Recorded information —
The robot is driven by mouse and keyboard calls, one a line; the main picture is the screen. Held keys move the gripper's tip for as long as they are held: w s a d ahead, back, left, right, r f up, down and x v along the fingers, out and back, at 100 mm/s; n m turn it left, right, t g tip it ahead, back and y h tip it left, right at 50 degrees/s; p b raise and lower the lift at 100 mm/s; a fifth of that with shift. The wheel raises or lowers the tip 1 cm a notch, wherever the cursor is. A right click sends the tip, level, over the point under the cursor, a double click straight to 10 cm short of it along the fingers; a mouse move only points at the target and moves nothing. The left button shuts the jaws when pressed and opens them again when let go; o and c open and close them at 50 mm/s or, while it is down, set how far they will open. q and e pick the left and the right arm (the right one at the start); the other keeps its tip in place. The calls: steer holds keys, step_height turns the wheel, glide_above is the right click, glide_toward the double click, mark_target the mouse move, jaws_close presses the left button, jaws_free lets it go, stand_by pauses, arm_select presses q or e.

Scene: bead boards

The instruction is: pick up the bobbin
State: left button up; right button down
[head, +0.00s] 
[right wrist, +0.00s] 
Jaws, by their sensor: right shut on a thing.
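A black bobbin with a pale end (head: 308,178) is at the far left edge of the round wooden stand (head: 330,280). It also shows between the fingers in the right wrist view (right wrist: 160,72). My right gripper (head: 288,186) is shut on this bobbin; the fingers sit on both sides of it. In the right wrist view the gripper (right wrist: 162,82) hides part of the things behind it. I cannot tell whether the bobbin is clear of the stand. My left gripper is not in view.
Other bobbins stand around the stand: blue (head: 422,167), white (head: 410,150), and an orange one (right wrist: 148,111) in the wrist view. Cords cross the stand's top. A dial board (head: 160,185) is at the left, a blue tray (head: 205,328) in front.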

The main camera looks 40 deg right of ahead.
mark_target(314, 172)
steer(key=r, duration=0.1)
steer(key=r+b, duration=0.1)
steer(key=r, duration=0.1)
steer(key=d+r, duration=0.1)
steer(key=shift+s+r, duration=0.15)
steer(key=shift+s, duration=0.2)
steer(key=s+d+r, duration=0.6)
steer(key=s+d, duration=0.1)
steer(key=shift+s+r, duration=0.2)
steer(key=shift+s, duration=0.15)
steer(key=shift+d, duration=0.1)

Problem to solve —
Restate the listing above word for word.

Correct result —
The robot is driven by mouse and keyboard calls, one a line; the main picture is the screen. Held keys move the gripper's tip for as long as they are held: w s a d ahead, back, left, right, r f up, down and x v along the fingers, out and back, at 100 mm/s; n m turn it left, right, t g tip it ahead, back and y h tip it left, right at 50 degrees/s; p b raise and lower the lift at 100 mm/s; a fifth of that with shift. The wheel raises or lowers the tip 1 cm a notch, wherever the cursor is. A right click sends the tip, level, over the point under the cursor, a double click straight to 10 cm short of it along the fingers; a mouse move only points at the target and moves nothing. The left button shuts the jaws when pressed and opens them again when let go; o and c open and close them at 50 mm/s or, while it is down, set how far they will open. q and e pick the left and the right arm (the right one at the start); the other keeps its tip in place. The calls: steer holds keys, step_height turns the wheel, glide_above is the right click, glide_toward the double click, mark_target the mouse move, jaws_close presses the left button, jaws_free lets it go, stand_by pauses, arm_select presses q or e.

Scene: bead boards

The instruction is: pick up the bobbin
State: left button up; right button down
[head, +0.00s] 
[right wrist, +0.00s] 
Jaws, by their sensor: right shut on a thing.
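A black bobbin with a pale end (head: 308,178) is at the far left edge of the round wooden stand (head: 330,280). It also shows between the fingers in the right wrist view (right wrist: 160,72). My right gripper (head: 288,186) is shut on this bobbin; the fingers sit on both sides of it. In the right wrist view the gripper (right wrist: 162,82) hides part of the things behind it. I cannot tell whether the bobbin is clear of the stand. My left gripper is not in view.
Other bobbins stand around the stand: blue (head: 422,167), white (head: 410,150), and an orange one (right wrist: 148,111) in the wrist view. Cords cross the stand's top. A dial board (head: 160,185) is at the left, a blue tray (head: 205,328) in front.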

The main camera looks 40 deg right of ahead.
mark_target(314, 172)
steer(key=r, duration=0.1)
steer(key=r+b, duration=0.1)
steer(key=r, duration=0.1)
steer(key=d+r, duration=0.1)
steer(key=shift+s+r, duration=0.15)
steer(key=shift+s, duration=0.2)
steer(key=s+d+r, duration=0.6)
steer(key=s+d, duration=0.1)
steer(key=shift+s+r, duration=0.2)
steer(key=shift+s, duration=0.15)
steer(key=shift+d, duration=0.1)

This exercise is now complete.